- _Required task_: Please repeat the records below exactly, from the first line through the line containing "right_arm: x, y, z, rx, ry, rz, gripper", and nothing more.
-------- Extracted information
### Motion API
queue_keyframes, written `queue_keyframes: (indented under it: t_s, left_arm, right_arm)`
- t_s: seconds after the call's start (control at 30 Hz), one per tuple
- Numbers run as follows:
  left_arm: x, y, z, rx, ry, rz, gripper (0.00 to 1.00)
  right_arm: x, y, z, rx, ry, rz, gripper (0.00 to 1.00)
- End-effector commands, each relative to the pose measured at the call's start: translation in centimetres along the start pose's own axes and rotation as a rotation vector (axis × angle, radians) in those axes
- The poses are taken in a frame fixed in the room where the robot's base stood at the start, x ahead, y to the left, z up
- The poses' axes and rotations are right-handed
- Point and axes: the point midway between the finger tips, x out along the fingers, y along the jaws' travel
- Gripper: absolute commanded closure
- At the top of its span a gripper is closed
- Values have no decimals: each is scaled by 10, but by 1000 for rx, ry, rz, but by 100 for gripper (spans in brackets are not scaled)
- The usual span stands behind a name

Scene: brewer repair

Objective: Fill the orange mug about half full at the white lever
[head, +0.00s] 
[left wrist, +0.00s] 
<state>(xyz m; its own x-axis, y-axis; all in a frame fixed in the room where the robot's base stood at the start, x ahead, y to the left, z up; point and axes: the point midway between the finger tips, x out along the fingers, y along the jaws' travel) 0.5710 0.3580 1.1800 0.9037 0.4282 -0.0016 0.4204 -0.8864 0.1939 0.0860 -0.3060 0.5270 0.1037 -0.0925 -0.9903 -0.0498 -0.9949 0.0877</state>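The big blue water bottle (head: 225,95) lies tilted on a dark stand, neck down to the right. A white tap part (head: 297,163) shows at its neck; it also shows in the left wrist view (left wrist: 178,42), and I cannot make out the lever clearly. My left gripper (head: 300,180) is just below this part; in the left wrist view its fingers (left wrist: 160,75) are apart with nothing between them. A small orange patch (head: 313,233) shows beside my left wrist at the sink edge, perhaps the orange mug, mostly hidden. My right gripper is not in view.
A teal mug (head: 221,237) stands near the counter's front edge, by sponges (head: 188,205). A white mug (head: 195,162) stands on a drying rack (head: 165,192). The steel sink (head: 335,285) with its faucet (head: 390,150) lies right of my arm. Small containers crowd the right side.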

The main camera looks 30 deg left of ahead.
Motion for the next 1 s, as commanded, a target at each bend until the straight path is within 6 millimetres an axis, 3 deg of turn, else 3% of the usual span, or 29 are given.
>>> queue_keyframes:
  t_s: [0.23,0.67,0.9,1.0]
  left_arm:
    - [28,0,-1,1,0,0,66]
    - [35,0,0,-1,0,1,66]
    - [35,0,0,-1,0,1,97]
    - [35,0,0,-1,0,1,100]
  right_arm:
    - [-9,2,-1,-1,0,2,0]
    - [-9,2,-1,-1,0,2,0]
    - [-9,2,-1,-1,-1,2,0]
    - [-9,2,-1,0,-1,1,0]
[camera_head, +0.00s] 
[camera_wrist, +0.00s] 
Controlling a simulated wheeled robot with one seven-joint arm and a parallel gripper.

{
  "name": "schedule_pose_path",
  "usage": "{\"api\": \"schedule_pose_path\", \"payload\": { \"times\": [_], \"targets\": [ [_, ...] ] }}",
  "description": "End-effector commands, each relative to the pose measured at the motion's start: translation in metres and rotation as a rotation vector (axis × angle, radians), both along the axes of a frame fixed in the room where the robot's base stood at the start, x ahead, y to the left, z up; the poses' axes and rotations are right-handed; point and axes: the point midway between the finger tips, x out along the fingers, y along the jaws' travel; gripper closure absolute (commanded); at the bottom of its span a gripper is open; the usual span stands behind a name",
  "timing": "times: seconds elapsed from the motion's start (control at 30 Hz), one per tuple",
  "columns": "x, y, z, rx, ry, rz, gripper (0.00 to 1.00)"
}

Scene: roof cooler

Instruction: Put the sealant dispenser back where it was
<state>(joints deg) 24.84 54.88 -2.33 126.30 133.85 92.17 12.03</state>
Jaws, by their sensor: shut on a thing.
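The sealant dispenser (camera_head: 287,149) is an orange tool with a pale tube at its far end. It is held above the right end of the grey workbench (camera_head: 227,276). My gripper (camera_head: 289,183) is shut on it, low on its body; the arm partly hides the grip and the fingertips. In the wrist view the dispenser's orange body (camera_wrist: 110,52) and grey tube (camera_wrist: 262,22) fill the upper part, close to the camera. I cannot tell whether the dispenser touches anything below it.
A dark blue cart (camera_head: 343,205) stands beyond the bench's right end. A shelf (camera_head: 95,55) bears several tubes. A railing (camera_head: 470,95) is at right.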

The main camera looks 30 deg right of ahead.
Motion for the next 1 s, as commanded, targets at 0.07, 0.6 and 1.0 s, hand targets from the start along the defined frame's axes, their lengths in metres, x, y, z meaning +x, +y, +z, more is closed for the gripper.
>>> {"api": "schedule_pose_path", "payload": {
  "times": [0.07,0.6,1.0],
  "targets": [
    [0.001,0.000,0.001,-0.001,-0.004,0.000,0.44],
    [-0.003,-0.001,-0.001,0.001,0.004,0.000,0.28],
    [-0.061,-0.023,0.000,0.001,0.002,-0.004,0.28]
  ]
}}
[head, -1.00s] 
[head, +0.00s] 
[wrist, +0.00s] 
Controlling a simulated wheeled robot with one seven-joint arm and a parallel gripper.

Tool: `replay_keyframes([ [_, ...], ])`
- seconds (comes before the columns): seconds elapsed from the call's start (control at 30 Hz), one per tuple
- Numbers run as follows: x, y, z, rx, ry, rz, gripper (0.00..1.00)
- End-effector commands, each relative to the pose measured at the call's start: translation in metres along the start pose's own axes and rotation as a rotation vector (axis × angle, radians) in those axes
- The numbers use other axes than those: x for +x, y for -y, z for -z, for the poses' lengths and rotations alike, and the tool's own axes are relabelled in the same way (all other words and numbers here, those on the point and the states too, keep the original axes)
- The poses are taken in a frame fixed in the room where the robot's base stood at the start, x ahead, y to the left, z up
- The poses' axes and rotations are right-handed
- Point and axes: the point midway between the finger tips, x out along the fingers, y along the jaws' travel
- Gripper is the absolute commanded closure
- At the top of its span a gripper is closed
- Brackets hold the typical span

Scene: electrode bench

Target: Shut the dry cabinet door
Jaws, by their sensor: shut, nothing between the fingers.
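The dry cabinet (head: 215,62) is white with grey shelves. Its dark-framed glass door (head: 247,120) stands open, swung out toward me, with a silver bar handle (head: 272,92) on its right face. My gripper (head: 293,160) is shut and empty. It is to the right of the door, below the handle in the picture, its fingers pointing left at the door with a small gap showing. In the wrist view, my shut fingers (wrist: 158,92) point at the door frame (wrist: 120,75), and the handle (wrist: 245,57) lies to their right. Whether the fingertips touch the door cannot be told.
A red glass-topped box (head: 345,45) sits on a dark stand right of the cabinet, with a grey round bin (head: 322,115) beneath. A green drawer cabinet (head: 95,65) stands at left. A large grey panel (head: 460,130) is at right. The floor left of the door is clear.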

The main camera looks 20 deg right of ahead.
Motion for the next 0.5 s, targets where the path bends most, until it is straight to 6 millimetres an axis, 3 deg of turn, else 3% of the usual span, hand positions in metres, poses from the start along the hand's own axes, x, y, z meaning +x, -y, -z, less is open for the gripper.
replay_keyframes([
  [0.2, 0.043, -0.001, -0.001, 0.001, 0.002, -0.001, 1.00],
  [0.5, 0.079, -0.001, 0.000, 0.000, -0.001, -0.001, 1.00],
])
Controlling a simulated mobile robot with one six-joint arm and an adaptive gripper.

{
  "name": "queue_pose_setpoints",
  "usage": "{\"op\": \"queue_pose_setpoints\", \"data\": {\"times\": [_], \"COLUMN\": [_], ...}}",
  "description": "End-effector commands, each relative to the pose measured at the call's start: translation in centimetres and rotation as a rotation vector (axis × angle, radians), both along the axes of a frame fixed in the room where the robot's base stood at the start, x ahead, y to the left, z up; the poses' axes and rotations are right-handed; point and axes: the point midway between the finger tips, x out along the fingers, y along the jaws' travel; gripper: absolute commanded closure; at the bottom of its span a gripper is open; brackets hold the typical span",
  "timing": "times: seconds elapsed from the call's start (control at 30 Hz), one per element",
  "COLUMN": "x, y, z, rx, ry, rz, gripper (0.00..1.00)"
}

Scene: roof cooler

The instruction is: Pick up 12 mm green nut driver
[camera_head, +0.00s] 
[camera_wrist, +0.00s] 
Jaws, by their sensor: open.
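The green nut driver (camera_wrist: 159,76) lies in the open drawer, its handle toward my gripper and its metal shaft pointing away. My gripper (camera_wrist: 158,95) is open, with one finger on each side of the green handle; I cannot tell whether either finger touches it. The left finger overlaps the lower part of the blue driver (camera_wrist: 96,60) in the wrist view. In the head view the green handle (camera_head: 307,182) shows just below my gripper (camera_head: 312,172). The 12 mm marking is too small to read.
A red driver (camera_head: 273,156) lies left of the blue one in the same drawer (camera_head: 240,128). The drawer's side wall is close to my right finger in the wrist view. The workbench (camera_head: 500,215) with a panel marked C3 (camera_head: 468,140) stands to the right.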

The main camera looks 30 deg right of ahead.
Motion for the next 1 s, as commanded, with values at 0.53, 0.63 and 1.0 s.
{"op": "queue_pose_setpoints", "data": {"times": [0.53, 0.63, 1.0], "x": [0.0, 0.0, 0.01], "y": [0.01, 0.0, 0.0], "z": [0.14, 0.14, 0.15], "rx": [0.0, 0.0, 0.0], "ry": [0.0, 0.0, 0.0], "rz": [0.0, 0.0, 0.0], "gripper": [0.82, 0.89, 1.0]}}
----------------
- _Solution for this task_:
### Motion API
queue_keyframes, written `queue_keyframes: (indented under it: t_s, left_arm, right_arm)`
- t_s: seconds after the call's start (control at 30 Hz), one per tuple
- Numbers run as follows:
  left_arm: x, y, z, rx, ry, rz, gripper (0.00 to 1.00)
  right_arm: x, y, z, rx, ry, rz, gripper (0.00 to 1.00)

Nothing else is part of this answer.